Federal estate taxes are assessed on estate assets of decedents. These taxes are frequently amended on Capitol Hill and carry with them a great deal of controversy. Estate taxes are levied against the gross estate of the decedent. The gross estate is comprised of all of a decedent's assets at death, which includes assets placed in trusts and some gifts or transfers made within three (3) years before the decedent's death, as well. Deductions that can reduce estate taxes Several deductions can be utilized by prudent and savvy planners to reduce the estate taxes assessed against a decedent's estate. Those deductions include the following suggestions as a starting point:

  • Marital deduction - If possible, take advantage of the marital deduction. There is no estate tax on assets that transfer directly to a decedent's spouse. This tax exemption occurs because the Internal Revenue Service considers spouses as a single unit for the purposes of wealth transfers. This exemption does not apply if the assets pass first or otherwise to a trust or some other entity, rather than directly to the decedent's spouse. It is also important to note that the transfer must not take the form of a terminable interest or life estate, where another party or entity might take some form of full or partial ownership. This deduction for married parties is unlimited in amount.

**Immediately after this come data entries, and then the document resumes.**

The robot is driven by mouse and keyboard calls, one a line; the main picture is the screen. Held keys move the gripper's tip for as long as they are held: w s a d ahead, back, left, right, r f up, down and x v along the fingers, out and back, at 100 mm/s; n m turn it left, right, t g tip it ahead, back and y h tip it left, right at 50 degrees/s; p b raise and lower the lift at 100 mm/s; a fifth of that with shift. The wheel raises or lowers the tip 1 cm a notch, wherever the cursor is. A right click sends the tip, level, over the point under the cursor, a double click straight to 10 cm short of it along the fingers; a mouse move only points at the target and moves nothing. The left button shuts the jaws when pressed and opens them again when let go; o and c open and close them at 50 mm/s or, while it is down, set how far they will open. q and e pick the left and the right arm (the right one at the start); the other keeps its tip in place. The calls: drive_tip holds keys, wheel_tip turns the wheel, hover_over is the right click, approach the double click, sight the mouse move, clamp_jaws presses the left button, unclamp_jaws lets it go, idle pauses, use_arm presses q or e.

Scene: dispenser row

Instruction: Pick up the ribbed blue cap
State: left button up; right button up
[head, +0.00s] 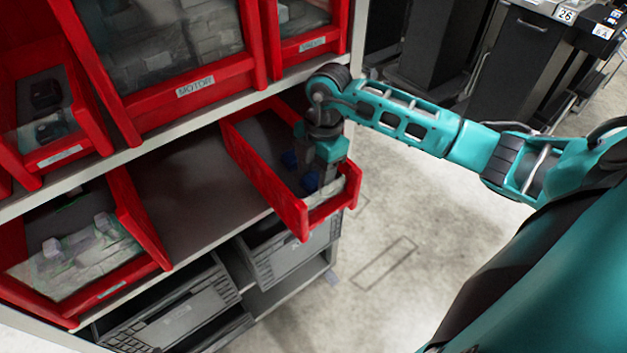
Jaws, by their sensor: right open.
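My right gripper (327,178) points down into the front part of this bin, just right of the nearer blue object. It is open. I cannot tell whether it touches that object. My left gripper is out of view.
The narrow bin's red walls stand close around my right gripper. A larger red bin labelled MOTOR (185,75) is above left. Another red bin with pale packets (75,250) is at lower left. Grey crates (165,315) sit below. Bare shelf (195,195) lies left of the narrow bin.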

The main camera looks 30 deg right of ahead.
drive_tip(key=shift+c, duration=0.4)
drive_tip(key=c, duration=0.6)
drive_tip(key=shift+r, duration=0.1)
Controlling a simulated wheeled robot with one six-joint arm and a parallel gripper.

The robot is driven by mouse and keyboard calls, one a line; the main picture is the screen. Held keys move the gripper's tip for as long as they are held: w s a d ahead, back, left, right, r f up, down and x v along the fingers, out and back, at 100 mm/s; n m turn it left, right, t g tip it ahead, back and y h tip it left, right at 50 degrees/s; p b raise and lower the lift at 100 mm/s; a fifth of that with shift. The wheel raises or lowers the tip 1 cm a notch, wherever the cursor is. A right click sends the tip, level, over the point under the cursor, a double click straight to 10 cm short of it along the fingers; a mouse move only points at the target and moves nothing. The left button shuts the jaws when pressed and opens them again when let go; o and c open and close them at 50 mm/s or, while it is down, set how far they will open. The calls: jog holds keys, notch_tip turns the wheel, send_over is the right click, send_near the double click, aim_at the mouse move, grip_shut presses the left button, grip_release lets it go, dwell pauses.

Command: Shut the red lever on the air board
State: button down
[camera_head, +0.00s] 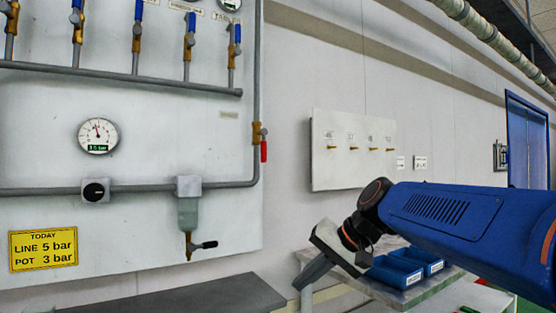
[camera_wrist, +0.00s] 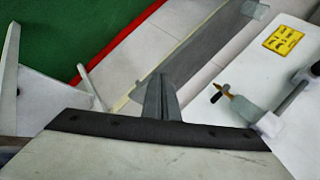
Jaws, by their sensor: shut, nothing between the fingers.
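The red lever (camera_head: 264,151) is on a brass valve (camera_head: 257,133) on the vertical grey pipe at the right edge of the white air board (camera_head: 170,110). It hangs straight down, parallel to the pipe and just right of it. I do not make it out in the wrist view. My gripper (camera_head: 302,280) is below and right of the lever, well apart from it, pointing down and left. In the wrist view my gripper (camera_wrist: 157,97) shows its fingers together, with nothing held.
A bowl with a black-handled drain valve (camera_head: 204,245) hangs low on the board, above a grey bench (camera_head: 200,297). Blue bins (camera_head: 395,271) sit on a shelf close beside my gripper. Blue-handled valves (camera_head: 137,25) line the top.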

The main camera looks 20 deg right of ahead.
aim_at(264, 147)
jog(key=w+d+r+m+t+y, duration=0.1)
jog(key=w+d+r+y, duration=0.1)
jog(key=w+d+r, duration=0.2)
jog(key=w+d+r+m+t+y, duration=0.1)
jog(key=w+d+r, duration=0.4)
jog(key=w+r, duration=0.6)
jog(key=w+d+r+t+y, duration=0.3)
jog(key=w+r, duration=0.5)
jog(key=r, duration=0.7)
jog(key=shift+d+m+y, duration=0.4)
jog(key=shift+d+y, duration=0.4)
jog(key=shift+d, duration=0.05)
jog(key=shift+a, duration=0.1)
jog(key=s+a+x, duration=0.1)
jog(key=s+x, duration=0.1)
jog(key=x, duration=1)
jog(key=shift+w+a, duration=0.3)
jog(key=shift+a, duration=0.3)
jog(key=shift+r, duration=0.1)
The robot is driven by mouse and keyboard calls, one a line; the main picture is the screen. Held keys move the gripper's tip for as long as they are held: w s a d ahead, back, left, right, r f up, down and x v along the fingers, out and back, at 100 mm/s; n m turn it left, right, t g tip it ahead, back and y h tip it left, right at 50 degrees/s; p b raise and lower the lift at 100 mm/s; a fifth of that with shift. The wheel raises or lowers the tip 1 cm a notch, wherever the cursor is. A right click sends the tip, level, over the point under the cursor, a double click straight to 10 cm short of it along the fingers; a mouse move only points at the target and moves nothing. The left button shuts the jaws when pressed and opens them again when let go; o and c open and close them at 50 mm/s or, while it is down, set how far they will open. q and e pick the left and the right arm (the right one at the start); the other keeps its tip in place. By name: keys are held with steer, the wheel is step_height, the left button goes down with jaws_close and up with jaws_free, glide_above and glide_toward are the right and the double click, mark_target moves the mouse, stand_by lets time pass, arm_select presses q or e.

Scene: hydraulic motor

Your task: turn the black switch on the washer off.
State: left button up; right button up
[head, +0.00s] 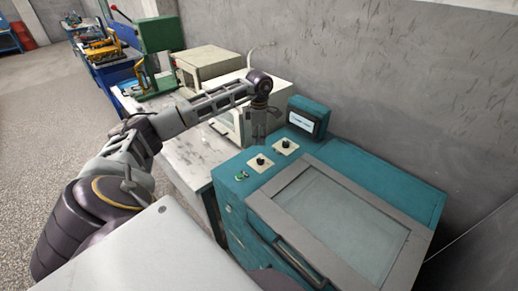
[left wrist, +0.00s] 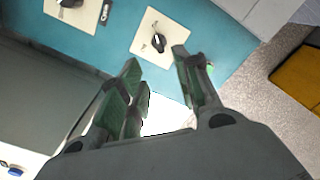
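The teal washer (head: 400,185) stands at the right in the head view. Two black switches on cream plates sit on its top: a front switch (head: 260,160) and a back switch (head: 286,144). In the left wrist view the front switch (left wrist: 158,42) lies just beyond the fingertips, and the back switch (left wrist: 68,3) is cut by the top edge. My left gripper (head: 258,138) hangs above the washer's left edge, fingers pointing down. Its fingers (left wrist: 158,62) are apart with nothing between them, and look clear of the switch. My right gripper is not in view.
A small display (head: 306,117) stands at the washer's back. A green button (head: 242,176) is near the front switch. A grey-framed glass lid (head: 345,215) covers the right part. A cream machine (head: 208,66) and workbenches stand to the left, with a wall behind.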

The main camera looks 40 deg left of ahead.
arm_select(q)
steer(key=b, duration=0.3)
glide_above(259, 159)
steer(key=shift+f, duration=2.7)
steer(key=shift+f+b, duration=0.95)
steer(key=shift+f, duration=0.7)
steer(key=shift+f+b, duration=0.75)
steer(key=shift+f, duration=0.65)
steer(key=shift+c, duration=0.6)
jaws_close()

  • Charitable donations - It is a good idea to give to charities for many reasons. Estate assets that transfer directly from the decedent's estate to a charity or governmental organization are eligible for deduction from the estate's gross value. Donations are, as such, not subject to being taxed for estate purposes. It is important to note that these donations to charity must be made directly from the decedent because if any contributions are made by the decedent's beneficiaries, the deduction does not apply.
  • Debts and mortgages claims - Any debts that the estate owes are deducted from the estate's gross value for estate tax purposes. If any portion of the debt is disputed or contested, then only the uncontested portion of the debt can be used for the deduction.
  • Estate administration expenses and costs deduction - You may deduct the expenses and costs associated with estate administration. This deduction is made prior to the calculation of any applicable estate tax. Costs comprise legal fees and executor payments.
  • Estate administration losses deduction - You may deduct the losses incurred during estate administration. The decedent's estate may reduce in value because of market changes, asset value changes and new assessments. Estate losses are deducted from the estate to achieve a gross estate value at the time of applying the estate tax.